Cooling the cloud: Ph.D. student sets sights on improving data-center efficiency
Data centers—large clusters of servers that power cloud computing operations, e-commerce and more—are one of the largest and fastest-growing consumers of electricity in the United States.
The industry has been shifting from open-air cooling of these facilities to increasingly complex systems that segregate hot air from cold air. When it comes to cost savings, there are definite advantages to the aisle containment systems, which have been estimated to save 30 percent of cooling energy—but it's not yet clear how they increase the risk of overheating, or how to design them for greatest safety and optimum energy efficiency.
That's what Husam Alissa, a doctoral candidate in mechanical engineering, is trying to determine at Binghamton University's state-of-the-art Center for Energy-Smart Electronic Systems (ES2).
In a poster titled "Experimentally Guided Advances of Computational Fluid Dynamics Modeling of Air-Cooled Data Centers in a Raised Floor Setting," which won a contest at a recent meeting of ES2's Industrial Advisory Board, Alissa lays the foundations for a systematic analysis of Binghamton's new data center, using both empirical research and computer modeling.
"We included some guidelines for the initial characterization of data center facilities, such as air flow, turbulence, pressure, velocity, momentum and cooling capacity," says Alissa, who began his work in heat and mass transfer as an undergrad at the Hashemite University in Jordan and a master's student at Jordan University of Science and Technology. "There are certain things data center modelers seem to oversimplify, and in order to effectively reduce the energy cost, it is important to create accurate models."
At a large data center, the cost savings could be hundreds of thousands of dollars a year, which is why the solution is so important to ES2, a National Science Foundation Industry/University Cooperative Research Center.

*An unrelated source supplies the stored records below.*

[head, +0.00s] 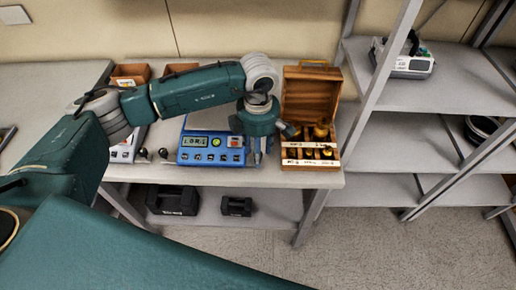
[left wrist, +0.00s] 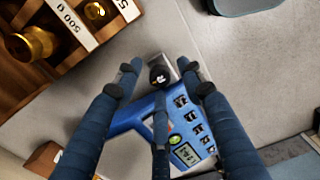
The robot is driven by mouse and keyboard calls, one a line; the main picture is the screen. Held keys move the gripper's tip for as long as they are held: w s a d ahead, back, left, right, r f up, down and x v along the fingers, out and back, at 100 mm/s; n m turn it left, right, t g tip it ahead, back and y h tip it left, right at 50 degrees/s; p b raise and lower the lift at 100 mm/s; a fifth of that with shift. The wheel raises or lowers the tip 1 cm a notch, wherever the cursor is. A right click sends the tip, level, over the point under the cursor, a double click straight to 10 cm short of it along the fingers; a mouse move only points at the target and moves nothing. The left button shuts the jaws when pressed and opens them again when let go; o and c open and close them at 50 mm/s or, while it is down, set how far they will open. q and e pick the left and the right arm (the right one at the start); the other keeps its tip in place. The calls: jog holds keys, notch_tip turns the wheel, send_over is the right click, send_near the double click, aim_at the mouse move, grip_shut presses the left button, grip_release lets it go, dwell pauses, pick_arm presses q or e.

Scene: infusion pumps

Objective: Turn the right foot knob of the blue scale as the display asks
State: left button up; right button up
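The blue scale (head: 184,157) stands on the table, its lit display (head: 194,142) showing characters I cannot read surely. It also shows in the left wrist view (left wrist: 128,119), with its display (left wrist: 185,153) and buttons. Its right foot knob (left wrist: 159,73) is black, at the scale's corner; in the head view my gripper hides it. My left gripper (head: 263,158) points down at the scale's right side. In the left wrist view its fingers (left wrist: 160,76) are open on either side of the knob, with visible gaps. My right gripper is not in view.
A wooden weight box (head: 310,95) with brass weights stands open close to the right of my gripper. Another scale (head: 124,152) stands at left. Small dark knobs (head: 163,152) show between the scales. Black weights (head: 172,200) lie on the lower shelf. A grey rack (head: 420,95) stands right.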

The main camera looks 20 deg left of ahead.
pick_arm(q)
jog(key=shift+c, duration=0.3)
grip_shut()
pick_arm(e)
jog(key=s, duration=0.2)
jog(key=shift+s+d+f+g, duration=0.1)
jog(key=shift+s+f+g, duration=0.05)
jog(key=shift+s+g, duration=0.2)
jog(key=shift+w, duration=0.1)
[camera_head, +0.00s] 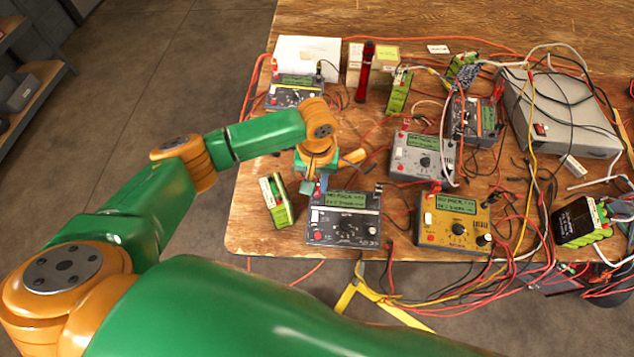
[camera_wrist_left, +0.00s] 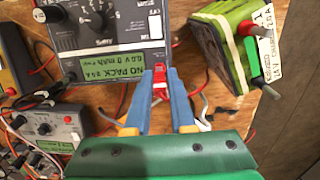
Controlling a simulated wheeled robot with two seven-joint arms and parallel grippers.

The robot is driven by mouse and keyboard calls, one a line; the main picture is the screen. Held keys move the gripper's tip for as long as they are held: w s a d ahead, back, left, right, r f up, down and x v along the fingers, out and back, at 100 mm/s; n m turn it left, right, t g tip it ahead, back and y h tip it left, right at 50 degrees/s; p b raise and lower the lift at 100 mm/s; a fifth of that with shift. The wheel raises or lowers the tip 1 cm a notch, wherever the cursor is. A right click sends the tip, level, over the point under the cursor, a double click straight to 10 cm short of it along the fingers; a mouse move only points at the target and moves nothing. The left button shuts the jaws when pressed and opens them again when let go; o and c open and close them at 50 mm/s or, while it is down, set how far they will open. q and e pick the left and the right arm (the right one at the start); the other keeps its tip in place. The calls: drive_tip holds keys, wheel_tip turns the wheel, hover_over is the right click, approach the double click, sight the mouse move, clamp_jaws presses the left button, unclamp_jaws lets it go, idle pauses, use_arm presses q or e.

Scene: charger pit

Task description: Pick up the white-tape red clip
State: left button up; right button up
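My left gripper (camera_head: 313,188) is at the grey charger (camera_head: 344,222) near the table's front left. In the wrist view its two blue fingers (camera_wrist_left: 158,80) are apart, one on each side of the clip. A gap shows between the clip and the fingers, at least on the right. In the head view the clip is hard to make out by the fingers. My right gripper is not in view.
A green battery pack (camera_head: 276,201) stands just left of the gripper; it also shows in the wrist view (camera_wrist_left: 232,45). A yellow charger (camera_head: 453,223) stands to the right. Loose red, black and white wires cover the wooden table (camera_head: 247,226).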

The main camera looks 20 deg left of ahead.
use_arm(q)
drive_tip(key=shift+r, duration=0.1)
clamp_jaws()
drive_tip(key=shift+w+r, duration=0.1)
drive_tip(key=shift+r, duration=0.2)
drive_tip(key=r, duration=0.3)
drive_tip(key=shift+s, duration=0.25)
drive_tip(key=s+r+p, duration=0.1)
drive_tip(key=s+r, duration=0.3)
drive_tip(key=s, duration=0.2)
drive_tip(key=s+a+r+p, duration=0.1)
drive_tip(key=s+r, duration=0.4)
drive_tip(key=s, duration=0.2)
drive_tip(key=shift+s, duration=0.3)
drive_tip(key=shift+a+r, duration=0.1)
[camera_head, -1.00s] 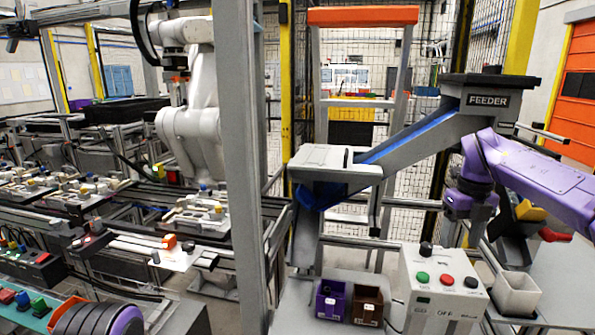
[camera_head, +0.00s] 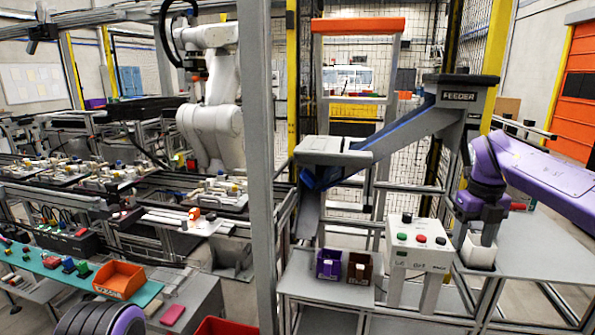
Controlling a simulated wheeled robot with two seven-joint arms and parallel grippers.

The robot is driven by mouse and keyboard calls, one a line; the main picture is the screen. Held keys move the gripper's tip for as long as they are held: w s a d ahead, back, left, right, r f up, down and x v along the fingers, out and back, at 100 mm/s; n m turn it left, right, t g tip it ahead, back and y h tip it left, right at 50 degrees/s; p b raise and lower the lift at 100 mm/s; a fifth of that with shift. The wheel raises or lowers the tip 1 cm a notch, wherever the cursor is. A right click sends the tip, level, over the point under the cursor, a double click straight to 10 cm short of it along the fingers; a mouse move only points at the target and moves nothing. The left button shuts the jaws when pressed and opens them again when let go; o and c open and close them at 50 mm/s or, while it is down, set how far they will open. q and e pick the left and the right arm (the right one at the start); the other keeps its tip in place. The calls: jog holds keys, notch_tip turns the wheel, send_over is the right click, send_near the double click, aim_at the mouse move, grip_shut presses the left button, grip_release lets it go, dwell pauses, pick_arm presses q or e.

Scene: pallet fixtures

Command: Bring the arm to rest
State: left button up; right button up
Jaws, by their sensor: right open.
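My right arm (camera_head: 545,182), purple with dark grey joints, comes in from the right edge beside the feeder. Its gripper (camera_head: 482,240) points down at the white container (camera_head: 479,255) on the grey bench. The gripper is open; its fingertips are small and partly hidden, so I cannot tell whether they touch the container. No held object shows. My left arm shows only as a ribbed dark and purple link at the bottom left; its gripper is out of view.
The feeder chute (camera_head: 400,130) slopes beside my right arm. A button box (camera_head: 418,243) stands left of the white container, with purple (camera_head: 329,265) and brown (camera_head: 362,267) bins farther left. An orange tray (camera_head: 119,280) sits on the teal surface. A grey post (camera_head: 258,170) crosses the view.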

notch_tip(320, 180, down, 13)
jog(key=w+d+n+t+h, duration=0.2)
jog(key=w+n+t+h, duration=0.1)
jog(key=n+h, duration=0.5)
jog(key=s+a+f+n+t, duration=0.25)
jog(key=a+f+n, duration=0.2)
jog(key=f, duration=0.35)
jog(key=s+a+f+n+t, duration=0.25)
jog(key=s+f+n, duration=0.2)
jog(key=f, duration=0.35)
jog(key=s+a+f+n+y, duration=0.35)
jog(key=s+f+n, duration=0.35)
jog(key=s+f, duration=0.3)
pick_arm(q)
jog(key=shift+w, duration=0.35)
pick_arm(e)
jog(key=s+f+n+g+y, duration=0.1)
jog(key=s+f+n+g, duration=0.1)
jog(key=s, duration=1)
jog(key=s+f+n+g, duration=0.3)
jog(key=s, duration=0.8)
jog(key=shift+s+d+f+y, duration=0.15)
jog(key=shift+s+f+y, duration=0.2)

Partners in ES2 include Georgia Tech, the University of Texas at Arlington and Villanova University, along with Bloomberg, Comcast, Facebook, Future Facilities, IBM, Intel, NYSERDA and Verizon.
In 2013, U.S. data centers consumed an estimated 91 billion kilowatt-hours of electricity—enough electricity to power all the households in New York City twice over, according to the Natural Resources Defense Council. That figure is projected to reach 140 billion kilowatt-hours by 2020, dumping an electric bill of about $13 billion on American businesses.
During the next two years, Alissa expects to refine his analysis, cycling back and forth between data collection and computational fluid dynamics, validating his models along the way.
"Husam has done a very good job establishing a strong technical base for this research," says IBM Senior Engineer Ken Schneebeli, who served as a mentor on the poster, along with ES2 director Bahgat Sammakia; Future Facilities' Mark Seymour; IBM's Roger Schmidt; and Villanova's Alfonso Ortega. "This is a subject of critical business importance that has not yet been investigated at the university level or at the industry level, and Husam is establishing a basis to ably assert the accuracy of his modeling and methodologies. He has the patience, confidence and thoroughness to take on a project of this size."